Tape wins on assembly speed and reworkability — peel the liner, place the part, no cure time, no mess, no cleanup. It's the right choice for high-volume lines where a drop of grease would be slow to dispense or when the assembled product needs to be repaired (a tape-bonded heatsink can be peeled off and re-attached). Tape is NOT the right choice for the lowest possible thermal resistance (grease at 5+ W/m·K or 50 µm bondline beats the best 1.6 W/m·K tape on most metrics) or for rough / non-flat surfaces (tape only seats on what it touches).

TIA600 vs TIA800 — what's the difference?

TIA600 family uses acrylic adhesive, rated for sustained service around 100 – 110 °C with quick tack and excellent bond strength on plastics and painted metals. TIA800 family uses silicone adhesive, rated for sustained service to 150 – 180 °C with better high-temp tack retention but slightly lower instant bond strength. λ across both families is similar (0.8 – 0.9 W/m·K) for all-adhesive and fiberglass variants; the standout is TIA800AL with an aluminum-foil carrier that lifts λ to 1.6 W/m·K by adding a metal heat-spreading layer.

What does the carrier (-FG, -P, -AL) actually do?

The carrier is the substrate sandwiched between two adhesive layers. -FG (fiberglass) adds dimensional stability and tear strength — easier to die-cut and handle, especially on long thin strips. -P (polyester / PET) is the thinnest carrier, halfway between all-adhesive and FG in robustness, used where total stack-up thickness is tight. -AL (aluminum foil) is a heat-spreading layer that lifts λ but blocks dielectric performance — only use TIA800AL where electrical isolation is provided by another layer. No-suffix grades (TIA600, TIA800) are all-adhesive — lowest thermal resistance but most fragile to handle.

How thick is the typical bondline and what's the thermal resistance?

Total tape thickness runs 0.13 – 0.30 mm depending on grade. Thermal resistance scales linearly with thickness divided by λ — a 0.13 mm tape at 0.9 W/m·K gives roughly 1.4 °C·in²/W, while a 0.20 mm tape at 1.6 W/m·K gives roughly 1.6 °C·in²/W. The thinnest stack-up is usually the all-adhesive grade; the FG and AL carriers add 30 – 70 µm. Specify the per-grade datasheet for exact thermal impedance figures (ASTM D5470 method).

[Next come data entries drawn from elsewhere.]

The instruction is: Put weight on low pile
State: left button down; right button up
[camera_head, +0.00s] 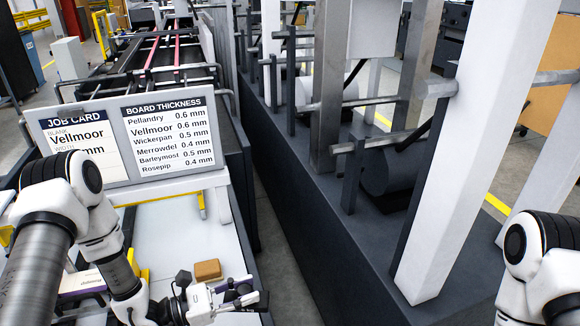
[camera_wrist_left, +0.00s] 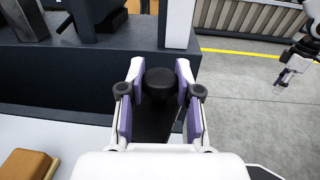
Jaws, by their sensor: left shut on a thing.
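My left gripper (camera_head: 240,292) is low in the head view, over the right edge of the white table. In the left wrist view it (camera_wrist_left: 160,88) is shut on a round black weight (camera_wrist_left: 160,82), with a purple-lined finger on each side. The weight's underside is hidden. A small brown block or pile (camera_head: 208,270) lies on the table behind the gripper; it also shows in the left wrist view (camera_wrist_left: 25,164). A white and purple stack (camera_head: 82,284) is partly hidden by my left arm. My right gripper (camera_wrist_left: 285,78) shows small in the wrist view, its opening unclear.
A job card and board-thickness panel (camera_head: 125,140) stands across the back of the white table (camera_head: 165,235). A dark machine base (camera_head: 330,255) with upright posts runs along the right, past a narrow floor gap. Bare table lies around the brown block.

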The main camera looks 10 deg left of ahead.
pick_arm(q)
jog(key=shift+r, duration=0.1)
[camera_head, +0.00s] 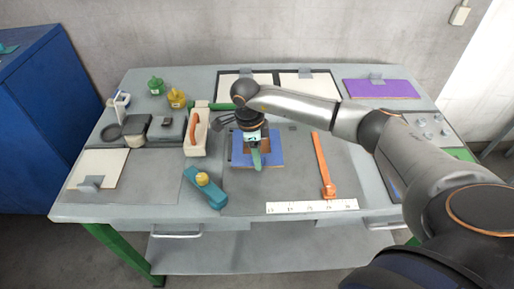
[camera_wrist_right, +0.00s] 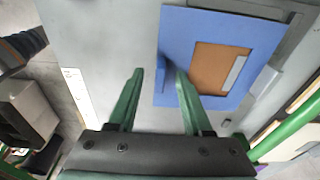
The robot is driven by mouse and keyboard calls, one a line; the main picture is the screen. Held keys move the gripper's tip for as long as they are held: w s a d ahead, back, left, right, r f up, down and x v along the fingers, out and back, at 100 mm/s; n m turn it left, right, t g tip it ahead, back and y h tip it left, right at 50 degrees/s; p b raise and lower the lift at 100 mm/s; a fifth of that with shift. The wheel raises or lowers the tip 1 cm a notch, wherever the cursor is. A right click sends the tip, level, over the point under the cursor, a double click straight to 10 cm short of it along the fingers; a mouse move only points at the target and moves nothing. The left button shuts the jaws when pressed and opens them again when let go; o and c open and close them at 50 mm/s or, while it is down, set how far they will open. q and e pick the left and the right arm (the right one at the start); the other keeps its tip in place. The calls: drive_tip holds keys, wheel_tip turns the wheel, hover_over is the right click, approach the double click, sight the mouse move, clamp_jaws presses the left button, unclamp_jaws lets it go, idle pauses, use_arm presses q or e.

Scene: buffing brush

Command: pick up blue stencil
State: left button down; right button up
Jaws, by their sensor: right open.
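The blue stencil (camera_head: 276,147) lies flat on the grey worktable, partly hidden under my right gripper in the head view. In the right wrist view the blue stencil (camera_wrist_right: 205,32) is a blue frame around a brown window, with a raised blue tab at its near edge. My right gripper (camera_head: 256,158) is over the stencil's front part. Its green fingers (camera_wrist_right: 159,72) are apart and hold nothing. The right-hand finger in the wrist view overlaps the tab; I cannot tell whether they touch. My left gripper is not in view.
An orange bar tool (camera_head: 321,165) and a white ruler (camera_head: 311,206) lie right and front. A teal block tool (camera_head: 205,189) and a white caddy with an orange handle (camera_head: 196,136) stand left. A purple board (camera_head: 381,89) is at the back right.

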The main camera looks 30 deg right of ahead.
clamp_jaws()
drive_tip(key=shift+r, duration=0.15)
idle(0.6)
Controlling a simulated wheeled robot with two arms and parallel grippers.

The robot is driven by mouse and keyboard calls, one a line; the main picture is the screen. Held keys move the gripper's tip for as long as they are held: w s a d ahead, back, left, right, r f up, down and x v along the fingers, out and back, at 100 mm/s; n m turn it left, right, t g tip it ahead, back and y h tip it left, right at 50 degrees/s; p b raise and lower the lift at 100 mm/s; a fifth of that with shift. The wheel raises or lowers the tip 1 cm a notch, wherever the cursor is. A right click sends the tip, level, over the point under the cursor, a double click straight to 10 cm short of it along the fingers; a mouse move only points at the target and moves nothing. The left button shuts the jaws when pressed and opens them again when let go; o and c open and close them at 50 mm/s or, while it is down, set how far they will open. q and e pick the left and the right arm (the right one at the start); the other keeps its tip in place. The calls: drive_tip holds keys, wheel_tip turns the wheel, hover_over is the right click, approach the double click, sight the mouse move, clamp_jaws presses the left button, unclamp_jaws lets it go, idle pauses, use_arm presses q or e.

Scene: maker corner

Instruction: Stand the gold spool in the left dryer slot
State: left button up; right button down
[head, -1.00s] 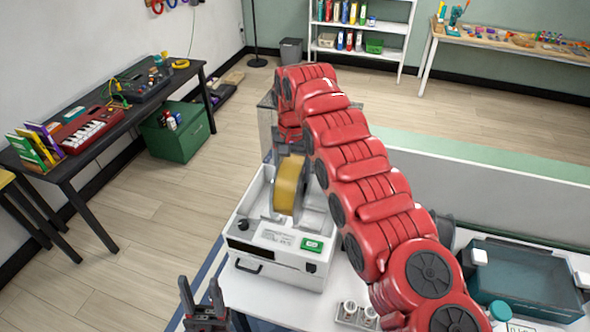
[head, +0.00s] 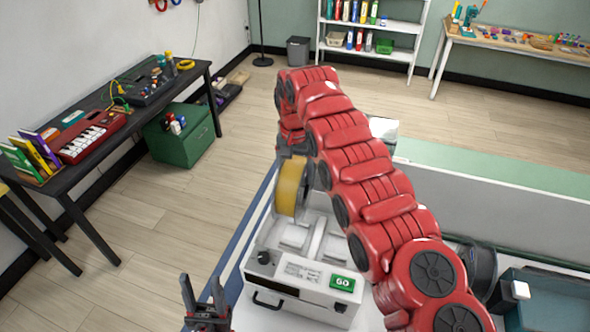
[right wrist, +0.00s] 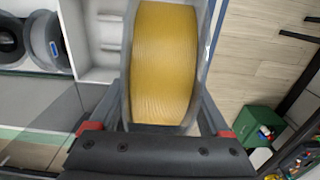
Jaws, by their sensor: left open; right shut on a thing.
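The gold spool (head: 287,187) is upright, held in my right gripper (head: 293,158), whose fingers are partly hidden by the spool and arm. In the right wrist view, the gold spool (right wrist: 165,60) fills the space between the fingers. The white dryer (head: 305,297) stands on the table with its open top facing up. The spool overlaps its far left edge in the head view; its exact height is unclear. The left slot (head: 292,236) looks empty, and a pale divider stands beside it. My left gripper (head: 202,292) is open and empty, left of the dryer.
Dark grey spools (right wrist: 32,42) lie beside the dryer in the right wrist view. A teal-lidded bin (head: 550,300) stands at the right. A low pale panel (head: 500,215) runs behind the table. Open floor lies left of the dryer.

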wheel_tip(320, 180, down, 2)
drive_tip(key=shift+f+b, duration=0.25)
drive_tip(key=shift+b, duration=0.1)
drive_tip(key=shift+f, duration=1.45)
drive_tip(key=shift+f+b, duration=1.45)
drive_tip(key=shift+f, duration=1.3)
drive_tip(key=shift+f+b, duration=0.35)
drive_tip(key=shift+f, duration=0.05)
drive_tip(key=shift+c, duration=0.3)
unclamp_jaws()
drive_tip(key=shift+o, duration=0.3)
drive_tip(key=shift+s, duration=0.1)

Can I peel the tape off and re-bond?

Yes for short re-work (within hours of placement) — the PSA stays tacky and a fresh tape can be applied if the original is removed cleanly. Long-term reworkability degrades as the adhesive flows and forms permanent bonds, especially under thermal cycling. For genuinely re-workable joints, plan to refresh the tape on each disassembly. If the joint must be removable many times, switch to a phase-change material or a clamped pad rather than a PSA tape.

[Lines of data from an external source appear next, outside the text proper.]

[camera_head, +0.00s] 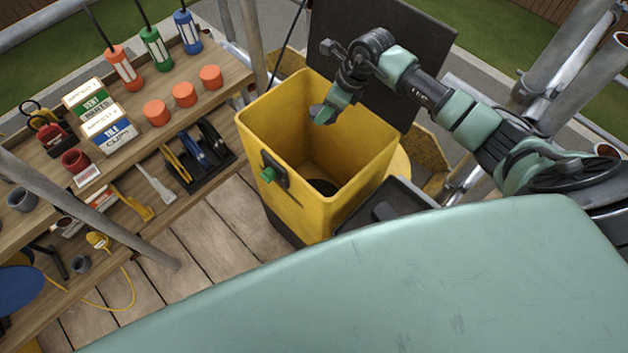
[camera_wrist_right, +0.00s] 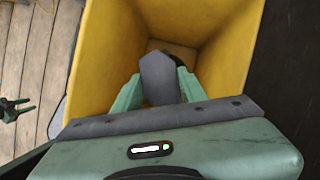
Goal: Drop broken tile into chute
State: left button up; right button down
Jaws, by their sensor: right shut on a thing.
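The yellow chute (camera_head: 315,205) is an open-topped square bin with a dark opening low inside. My right gripper (camera_head: 324,115) is over its mouth, pointing down, near the back left part of the opening. In the right wrist view its green fingers (camera_wrist_right: 160,92) are shut on a dark grey broken tile piece (camera_wrist_right: 159,72). The piece sticks out past the fingertips with the yellow walls around it. In the head view the piece is small and hard to make out. My left gripper is not in view.
A wooden shelf bench (camera_head: 130,115) with caulking tubes, orange pucks, boxes and tools stands on the left. A dark panel (camera_head: 385,50) rises behind the chute. Scaffold poles (camera_head: 560,75) stand at right. Plank floor (camera_head: 205,235) lies left of the chute.

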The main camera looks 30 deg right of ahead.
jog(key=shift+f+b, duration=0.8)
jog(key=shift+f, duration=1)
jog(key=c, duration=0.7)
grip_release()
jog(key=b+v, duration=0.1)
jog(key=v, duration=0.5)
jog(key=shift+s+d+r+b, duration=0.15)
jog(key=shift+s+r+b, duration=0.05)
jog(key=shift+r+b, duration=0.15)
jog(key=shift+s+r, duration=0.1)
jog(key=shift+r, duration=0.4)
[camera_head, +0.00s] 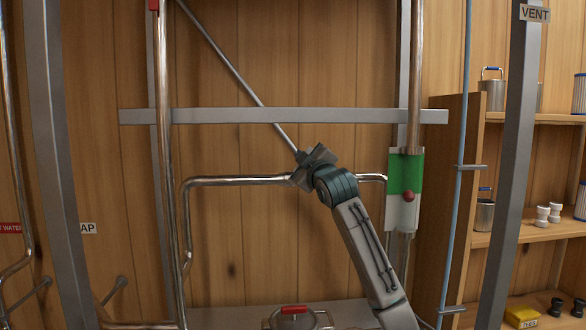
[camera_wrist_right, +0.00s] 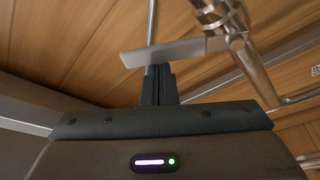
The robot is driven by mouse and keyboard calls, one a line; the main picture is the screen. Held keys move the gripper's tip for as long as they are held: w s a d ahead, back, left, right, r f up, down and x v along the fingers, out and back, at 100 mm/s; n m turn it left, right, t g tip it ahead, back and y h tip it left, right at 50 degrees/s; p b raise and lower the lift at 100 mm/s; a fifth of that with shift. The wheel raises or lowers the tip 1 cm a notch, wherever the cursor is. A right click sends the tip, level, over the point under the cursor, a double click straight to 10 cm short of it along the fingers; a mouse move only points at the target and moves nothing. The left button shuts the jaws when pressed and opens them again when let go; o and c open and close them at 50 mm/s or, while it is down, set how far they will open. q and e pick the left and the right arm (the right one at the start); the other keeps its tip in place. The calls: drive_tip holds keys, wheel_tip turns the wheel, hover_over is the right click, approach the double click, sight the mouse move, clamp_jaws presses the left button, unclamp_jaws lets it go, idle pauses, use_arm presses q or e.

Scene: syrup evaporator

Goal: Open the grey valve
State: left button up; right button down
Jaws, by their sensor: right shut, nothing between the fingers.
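A flat grey lever (camera_wrist_right: 185,48), which looks like the grey valve's handle, shows in the right wrist view. It sits beside a shiny metal pipe fitting (camera_wrist_right: 226,22). My right gripper (camera_head: 308,165) is raised in front of the bent metal pipe in the head view. In the right wrist view its dark fingers (camera_wrist_right: 157,72) are shut and empty, with their tips at the lever's lower edge. I cannot tell whether they touch it. In the head view my wrist hides part of the pipe, and I cannot separate the valve clearly from the gripper. My left gripper is not in view.
A green and white sight tube (camera_head: 405,178) with a red ball stands right of my arm. A grey crossbar (camera_head: 230,116) runs above. A lidded pot (camera_head: 294,318) with a red handle is below. Shelves (camera_head: 545,237) and a grey post (camera_head: 511,170) stand at right.

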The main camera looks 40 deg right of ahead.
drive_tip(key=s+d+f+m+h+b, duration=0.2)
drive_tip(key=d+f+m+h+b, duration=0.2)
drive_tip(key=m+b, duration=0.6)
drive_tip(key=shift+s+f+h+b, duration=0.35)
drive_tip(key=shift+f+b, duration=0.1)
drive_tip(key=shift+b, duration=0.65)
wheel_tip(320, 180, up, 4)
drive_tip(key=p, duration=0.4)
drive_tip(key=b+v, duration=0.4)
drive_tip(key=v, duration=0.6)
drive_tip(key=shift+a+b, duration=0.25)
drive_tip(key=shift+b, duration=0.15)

What surfaces does TIA tape bond to?

All TIA grades bond well to clean metals (aluminum, copper, steel, anodised aluminum), painted surfaces, FR4 PCBs, and most engineering plastics (ABS, PC, PA, PBT). Surface energy matters — silicones, fluoropolymers (PTFE), and untreated polyolefins (PE, PP) require primer or surface treatment. For maximum bond strength, wipe the substrate with isopropyl alcohol, allow to dry, apply the tape with firm thumb pressure (≥ 15 psi for 5 seconds), and allow 24 h dwell at room temperature for full bond development.